For B2B contracts of this kind of size a solution is to insist on clauses with very steep damages in the event of evidence of specific measures to prevent third party service or similar, coupled with never again dealing with a manufacturer like this.
The bigger problem is when manufacturers pull stunts like this on customers who can't afford and/or don't have sufficient financial incentive to figure out the underlying problem.
Steep damages is in many cases not enough because the likelihood of being found out is so low. The damages then have to be extremely steep for this behavior to not be incentivised. Basically to bring the expectation value negative, the damages has to be larger than the profit gain by this behavior, divided by the probability to be caught. Often this will be more than the value of the company, and then the damages do not matter as they simply bankrupt. In that case, the rational business practice is to go for it and hope to not get caught.
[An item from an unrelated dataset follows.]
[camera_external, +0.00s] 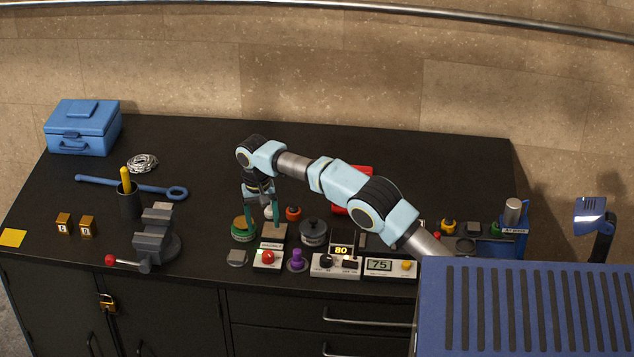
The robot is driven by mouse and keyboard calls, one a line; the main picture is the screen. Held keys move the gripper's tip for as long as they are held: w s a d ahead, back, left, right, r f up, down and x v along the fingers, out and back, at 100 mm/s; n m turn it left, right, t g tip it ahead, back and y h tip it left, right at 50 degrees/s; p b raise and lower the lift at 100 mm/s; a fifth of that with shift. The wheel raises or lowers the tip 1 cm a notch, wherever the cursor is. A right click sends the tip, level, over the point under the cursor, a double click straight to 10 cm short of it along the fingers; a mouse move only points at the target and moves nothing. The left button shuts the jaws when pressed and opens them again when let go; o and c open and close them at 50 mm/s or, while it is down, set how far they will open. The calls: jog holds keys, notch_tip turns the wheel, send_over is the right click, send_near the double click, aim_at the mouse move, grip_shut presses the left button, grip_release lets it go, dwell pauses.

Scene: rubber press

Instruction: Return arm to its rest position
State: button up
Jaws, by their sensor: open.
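My gripper (262,212) points down at the front middle of the black workbench (225,160). Its two green fingers are spread apart. They reach down among small items: a green round tin (243,229) at the left, a grey block (274,234) at the right finger, and a box with a red button (267,257) in front. I cannot tell whether the right finger touches the block. My arm (340,185) stretches left from the lower right, with its elbow bent above the bench.
Displays reading 80 (341,250) and 75 (379,265) stand right of the gripper. A purple knob (297,260) and a dark round pot (313,232) are close by. A vise (158,237), a blue wrench (110,183) and a blue toolbox (82,130) are left. The back middle is clear.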

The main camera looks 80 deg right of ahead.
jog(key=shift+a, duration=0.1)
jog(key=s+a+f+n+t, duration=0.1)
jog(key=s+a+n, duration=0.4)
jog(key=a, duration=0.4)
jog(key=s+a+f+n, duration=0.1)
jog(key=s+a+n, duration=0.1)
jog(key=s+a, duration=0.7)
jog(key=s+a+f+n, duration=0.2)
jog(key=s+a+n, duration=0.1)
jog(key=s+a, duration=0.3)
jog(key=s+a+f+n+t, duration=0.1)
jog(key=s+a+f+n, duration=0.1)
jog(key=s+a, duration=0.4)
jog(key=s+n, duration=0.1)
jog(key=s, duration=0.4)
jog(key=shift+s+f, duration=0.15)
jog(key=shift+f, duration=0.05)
Any other behavior will eventually lead to bankruptcy in a competetive market.
Which is why it's only really helpful for B2B contracts where there's reasonable power parity to the point where you can realistically 1) refuse to sign a contract unless the damages are significant enough, 2) any resistance to doing so is a strong signal they're up to no good, and 3) you as the buyer can actually afford to do what the operator did in this case and put significant effort into identifying the cause.
I don't think there are many actual cases of manufacturers pulling this without ensuring it's covered in their contract, because being caught out even once will trigger a lot of 1,2 and 3 from future buyers if they still consider you an option at all.
And remember in this case the maximum potential gain is only maintenance contracts from that subset of operators that opt to have other companies do the service.
The bigger problem is when manufacturers pull stunts like this on customers who can't afford and/or don't have sufficient financial incentive to figure out the underlying problem.